**Goal**
Retype everything in the listing, leaving each line exactly as it is.

## BEGIN

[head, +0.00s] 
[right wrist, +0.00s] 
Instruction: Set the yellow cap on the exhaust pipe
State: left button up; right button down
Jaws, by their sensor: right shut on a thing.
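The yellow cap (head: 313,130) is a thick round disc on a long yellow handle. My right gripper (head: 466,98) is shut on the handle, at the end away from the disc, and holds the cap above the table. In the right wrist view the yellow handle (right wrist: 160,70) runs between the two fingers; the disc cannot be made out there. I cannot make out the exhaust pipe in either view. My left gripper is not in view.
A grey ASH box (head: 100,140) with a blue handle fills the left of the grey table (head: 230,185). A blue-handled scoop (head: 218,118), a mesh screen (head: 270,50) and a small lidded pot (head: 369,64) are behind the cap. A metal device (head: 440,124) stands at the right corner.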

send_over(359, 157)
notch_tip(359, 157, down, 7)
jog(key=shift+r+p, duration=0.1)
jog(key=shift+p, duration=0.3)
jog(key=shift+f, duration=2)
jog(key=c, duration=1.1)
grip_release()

## END

**Written answer**
[head, +0.00s] 
[right wrist, +0.00s] 
Instruction: Set the yellow cap on the exhaust pipe
State: left button up; right button down
Jaws, by their sensor: right shut on a thing.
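The yellow cap (head: 313,130) is a thick round disc on a long yellow handle. My right gripper (head: 466,98) is shut on the handle, at the end away from the disc, and holds the cap above the table. In the right wrist view the yellow handle (right wrist: 160,70) runs between the two fingers; the disc cannot be made out there. I cannot make out the exhaust pipe in either view. My left gripper is not in view.
A grey ASH box (head: 100,140) with a blue handle fills the left of the grey table (head: 230,185). A blue-handled scoop (head: 218,118), a mesh screen (head: 270,50) and a small lidded pot (head: 369,64) are behind the cap. A metal device (head: 440,124) stands at the right corner.

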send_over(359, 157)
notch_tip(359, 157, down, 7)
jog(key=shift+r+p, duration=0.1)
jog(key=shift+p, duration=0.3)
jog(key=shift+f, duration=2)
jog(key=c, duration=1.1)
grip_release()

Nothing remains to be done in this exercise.